花日和 Hana-biyori

ルポ内部告発 なぜ組織は間違うのか

「ルポ内部告発 なぜ組織は間違うのか」
奥山俊宏・村山治・横山蔵利/朝日新聞出版2008年9月30日発行



2000年に内部告発によって発覚した三菱自動車の欠陥車隠し、2007年にミートホープや船場吉兆など次々と発覚した食の偽装など、真相を細かくレポートした新書。連日ニュースをにぎわせていたのを思い出して、あの発覚までにはこんなドラマみたいな出来事があったのねとけっこうドキドキしてしまった。

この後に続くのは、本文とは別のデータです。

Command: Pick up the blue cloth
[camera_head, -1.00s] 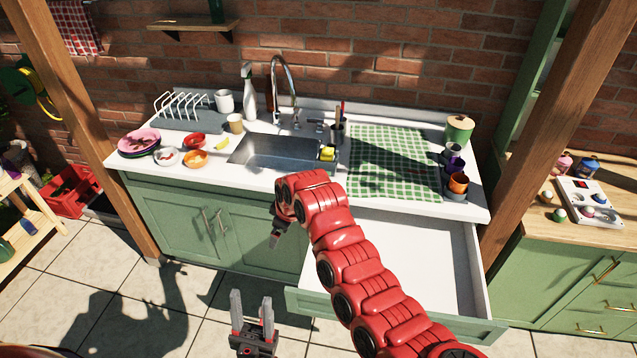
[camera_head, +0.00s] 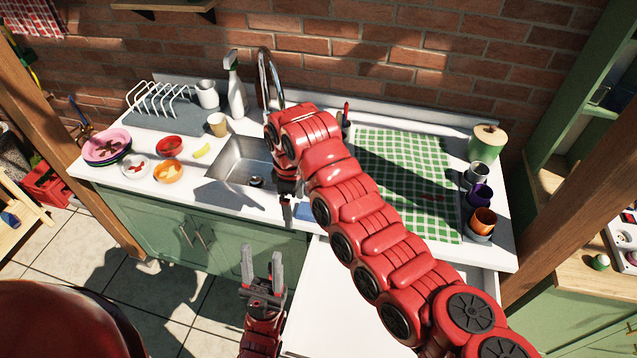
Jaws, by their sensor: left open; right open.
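A small patch of blue, likely the blue cloth (camera_head: 303,211), shows at the counter's front edge just right of the sink; my right arm hides the rest. My right gripper (camera_head: 286,210) points down just left of this patch, over the front of the sink. It is open, and its fingers are partly hidden, with no hold on the cloth visible. My left gripper (camera_head: 263,265) is open and empty, fingers upward, in front of the cabinet and below the counter.
The sink (camera_head: 232,162) has a tap (camera_head: 264,75) behind it. Bowls, plates and a dish rack (camera_head: 158,100) stand left. A green checked cloth (camera_head: 400,165) lies right, beside cups and a lidded pot (camera_head: 487,142). An open drawer (camera_head: 330,305) juts out below my right arm.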

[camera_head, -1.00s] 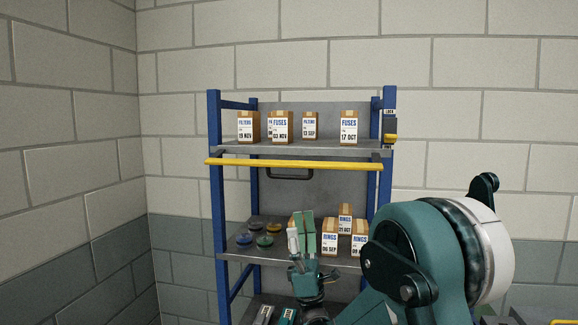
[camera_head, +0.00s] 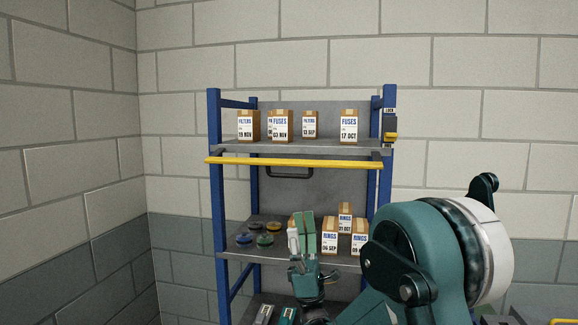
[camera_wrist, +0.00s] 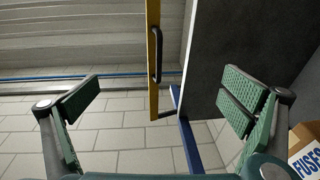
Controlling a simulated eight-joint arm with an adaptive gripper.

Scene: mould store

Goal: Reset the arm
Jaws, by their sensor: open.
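My gripper (camera_head: 304,232) is in front of the middle shelf of the blue rack in the head view, beside the RINGS boxes (camera_head: 330,236). In the wrist view my gripper (camera_wrist: 160,100) shows its two green-padded fingers spread wide apart with nothing between them. Part of a white item shows just left of the fingers in the head view, mostly hidden by them.
The rack's top shelf (camera_head: 300,147) holds several FILTERS and FUSES boxes, with a yellow bar (camera_head: 290,163) along its front. Several coloured round items (camera_head: 264,240) lie on the middle shelf. A FUSES box (camera_wrist: 306,150) is close at right in the wrist view.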

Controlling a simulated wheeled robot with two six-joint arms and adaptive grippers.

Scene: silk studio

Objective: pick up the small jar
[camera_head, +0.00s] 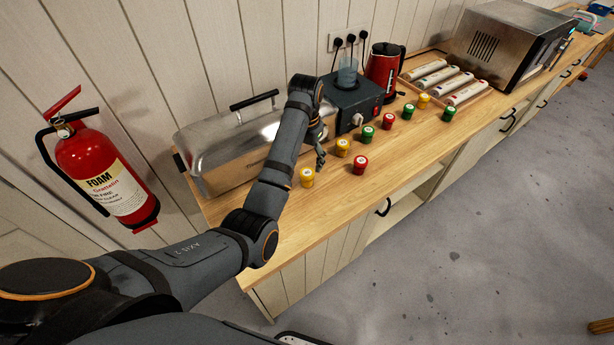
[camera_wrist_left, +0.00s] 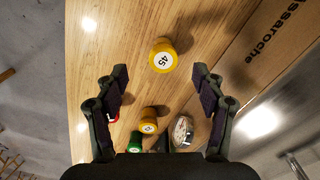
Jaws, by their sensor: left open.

正しいことをして公共の利益を守るか、自分の生活ために見逃すか、非常に難しい選択だ。しかし、終身雇用がくずれ非正規雇用の多い現在、内部告発は増加の傾向だという。「公益通報者保護法」が2006年4月から施行されたこと、内部告発は公共の利益のためという風潮も手伝っている。

そりゃそうだ。三菱自動車なんか隠し続けなければ死ななくて済んだ人がたくさんいるわけだ。「不特定多数に対する殺人」と言われたのもうなずける。

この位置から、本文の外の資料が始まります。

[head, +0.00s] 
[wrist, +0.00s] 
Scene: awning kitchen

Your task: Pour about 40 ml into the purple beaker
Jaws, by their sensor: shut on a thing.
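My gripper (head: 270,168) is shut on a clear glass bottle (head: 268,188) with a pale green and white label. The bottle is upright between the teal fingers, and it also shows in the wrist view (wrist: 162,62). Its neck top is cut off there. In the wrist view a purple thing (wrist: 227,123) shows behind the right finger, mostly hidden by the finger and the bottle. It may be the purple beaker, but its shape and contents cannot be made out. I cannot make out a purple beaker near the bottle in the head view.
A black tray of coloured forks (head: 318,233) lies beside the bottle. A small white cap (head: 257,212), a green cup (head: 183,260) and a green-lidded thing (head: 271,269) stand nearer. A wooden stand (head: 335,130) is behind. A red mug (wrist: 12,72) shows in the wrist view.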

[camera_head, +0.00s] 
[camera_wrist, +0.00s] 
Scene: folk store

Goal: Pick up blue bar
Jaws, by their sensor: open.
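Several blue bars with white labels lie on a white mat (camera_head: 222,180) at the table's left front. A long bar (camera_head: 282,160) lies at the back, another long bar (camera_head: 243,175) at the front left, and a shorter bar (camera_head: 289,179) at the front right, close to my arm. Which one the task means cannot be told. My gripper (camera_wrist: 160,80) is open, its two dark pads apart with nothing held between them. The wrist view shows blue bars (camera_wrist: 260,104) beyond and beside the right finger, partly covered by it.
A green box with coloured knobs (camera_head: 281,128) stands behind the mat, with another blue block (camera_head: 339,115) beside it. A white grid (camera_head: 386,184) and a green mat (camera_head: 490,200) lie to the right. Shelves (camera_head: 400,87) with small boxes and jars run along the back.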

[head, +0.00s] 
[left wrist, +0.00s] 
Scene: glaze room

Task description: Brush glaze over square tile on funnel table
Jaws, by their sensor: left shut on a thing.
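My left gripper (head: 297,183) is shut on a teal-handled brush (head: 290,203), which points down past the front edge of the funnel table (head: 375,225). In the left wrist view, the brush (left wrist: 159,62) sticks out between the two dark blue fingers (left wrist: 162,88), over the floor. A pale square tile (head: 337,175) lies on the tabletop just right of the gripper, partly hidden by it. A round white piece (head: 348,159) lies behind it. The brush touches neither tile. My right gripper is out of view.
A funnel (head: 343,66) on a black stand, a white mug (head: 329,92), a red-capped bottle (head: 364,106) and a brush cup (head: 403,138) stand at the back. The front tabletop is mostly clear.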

本書の中で、内部告発を尊重して直ちに改善し、通報者探しをした者には厳しい罰則を課した企業は、却って信用度を上げ経営は順調のようだ。

従業員のせいにしてまったく懲りなかった船場吉兆やミートホープの末路は悲惨だった。だけじゃなく、ミートホープの通報者はかつての仕事仲間から職を奪うことになり、決して通報したからいいことをしたなどと思えないところがやりきれない。

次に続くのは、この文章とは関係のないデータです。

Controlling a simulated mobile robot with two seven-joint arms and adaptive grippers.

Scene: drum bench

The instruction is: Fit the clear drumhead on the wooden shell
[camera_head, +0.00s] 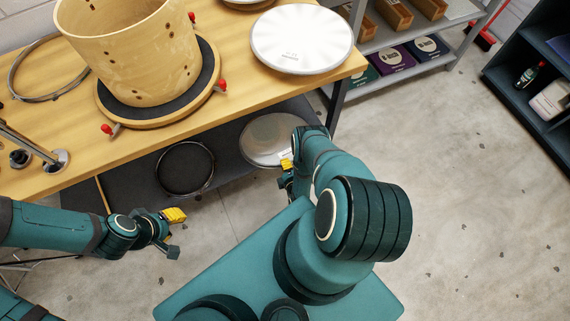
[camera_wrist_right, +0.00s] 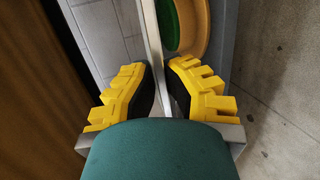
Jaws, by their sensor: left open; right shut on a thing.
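The wooden shell (camera_head: 125,45) stands upright on a dark round pad with a wooden rim on the bench. A pale grey round head with a thin metal rim, which looks like the clear drumhead (camera_head: 265,135), is at the lower shelf, below the bench top. My right gripper (camera_head: 287,172) is at its near right edge, partly hidden by my arm. In the right wrist view its yellow-tipped fingers (camera_wrist_right: 161,92) are shut on a thin, pale edge. I cannot tell whether the head touches the shelf. My left gripper (camera_head: 174,233) is open and empty, in front of the shelf.
A white drumhead (camera_head: 302,38) lies on the bench (camera_head: 245,85) right of the shell. A metal hoop (camera_head: 48,68) lies left. A dark round hoop or head (camera_head: 185,168) is on the lower shelf. Red-tipped clamps (camera_head: 221,86) ring the pad. Floor at right is clear.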

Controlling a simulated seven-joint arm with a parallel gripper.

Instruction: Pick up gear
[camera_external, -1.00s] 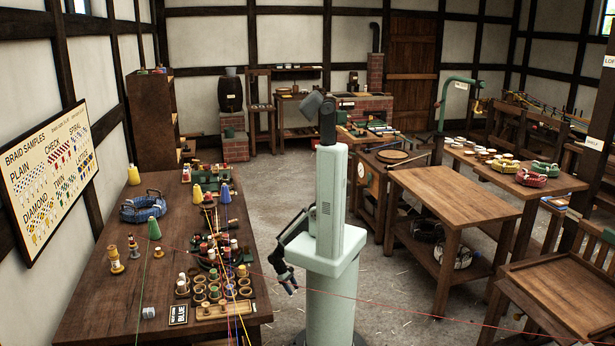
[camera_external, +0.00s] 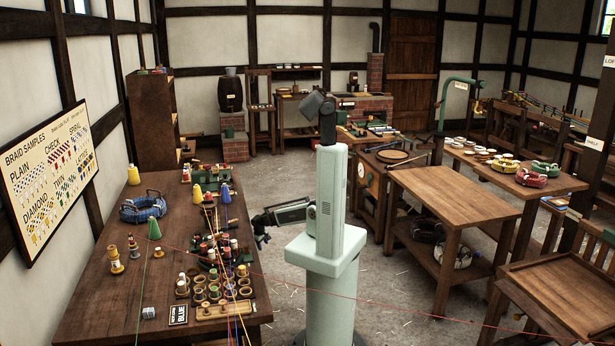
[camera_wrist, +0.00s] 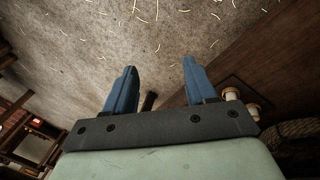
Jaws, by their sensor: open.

最初から不正などしなければいいのだけれど、利益を出すこと、会社を維持することを考えたら頭がおかしくなる経営者もいるんだろう。

【覚書】
「内部告発者」と密告者の違い

「内部告発者」は、自分の個人的利益を犠牲にして、いろいろな報復を受けるかもしれないけれども、あえてそのリスクを引き受けて公衆の利益のために行動する。

「密告者」は、自分個人の利益を目的として体制や当局のために動く。独裁的な全体体勢主義国家では、内部告発者は弾圧されて密告者がはびこる。